START Material provided
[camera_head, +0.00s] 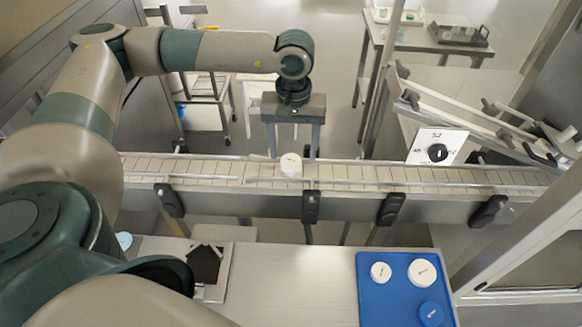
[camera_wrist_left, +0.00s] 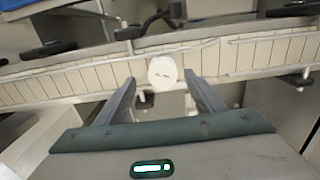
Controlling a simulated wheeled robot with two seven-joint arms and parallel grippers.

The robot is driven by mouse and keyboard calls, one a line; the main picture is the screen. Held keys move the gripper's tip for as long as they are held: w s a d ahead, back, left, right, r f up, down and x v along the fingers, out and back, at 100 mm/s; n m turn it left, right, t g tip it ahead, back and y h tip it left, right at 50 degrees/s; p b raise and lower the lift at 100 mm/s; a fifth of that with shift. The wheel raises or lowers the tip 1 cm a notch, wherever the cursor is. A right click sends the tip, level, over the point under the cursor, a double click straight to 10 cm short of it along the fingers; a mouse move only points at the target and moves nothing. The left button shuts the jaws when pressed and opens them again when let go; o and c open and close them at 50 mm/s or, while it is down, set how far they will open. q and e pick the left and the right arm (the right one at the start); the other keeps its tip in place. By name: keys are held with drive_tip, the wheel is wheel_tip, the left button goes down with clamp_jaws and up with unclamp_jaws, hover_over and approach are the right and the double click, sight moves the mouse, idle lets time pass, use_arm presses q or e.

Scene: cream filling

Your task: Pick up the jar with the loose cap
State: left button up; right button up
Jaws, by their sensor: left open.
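A white jar (camera_head: 291,166) with a round white lid stands upright on the conveyor belt; whether its cap is loose cannot be told. It also shows in the left wrist view (camera_wrist_left: 162,73), with small dark writing on the lid. My left gripper (camera_head: 293,150) is open at the belt's far side, just behind the jar. In the left wrist view the open fingers (camera_wrist_left: 160,92) point toward the jar, which appears at the gap between their tips. I cannot tell if they touch it. My right gripper is not in view.
The conveyor (camera_head: 400,177) has side rails and dark brackets. A blue tray (camera_head: 375,306) on the near table (camera_head: 290,285) holds two white round items (camera_head: 422,272) and a blue one (camera_head: 431,313). A white sign with a black knob (camera_head: 437,152) stands behind the belt.

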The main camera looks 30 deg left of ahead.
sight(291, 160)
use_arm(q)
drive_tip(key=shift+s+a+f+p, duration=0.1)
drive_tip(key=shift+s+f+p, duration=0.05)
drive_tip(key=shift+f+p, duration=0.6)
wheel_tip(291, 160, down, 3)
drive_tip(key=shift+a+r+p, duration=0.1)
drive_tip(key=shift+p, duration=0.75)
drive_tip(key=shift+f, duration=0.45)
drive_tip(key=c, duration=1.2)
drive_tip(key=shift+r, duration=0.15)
END Material provided
■ Your goal ■
Go from the first line of the listing to the line holding "Controlling a simulated" and, please, transcribe those lines exactly, both included, with no pictures.

■ Correct result ■
[camera_head, +0.00s] 
[camera_wrist_left, +0.00s] 
Controlling a simulated wheeled robot with two seven-joint arms and parallel grippers.

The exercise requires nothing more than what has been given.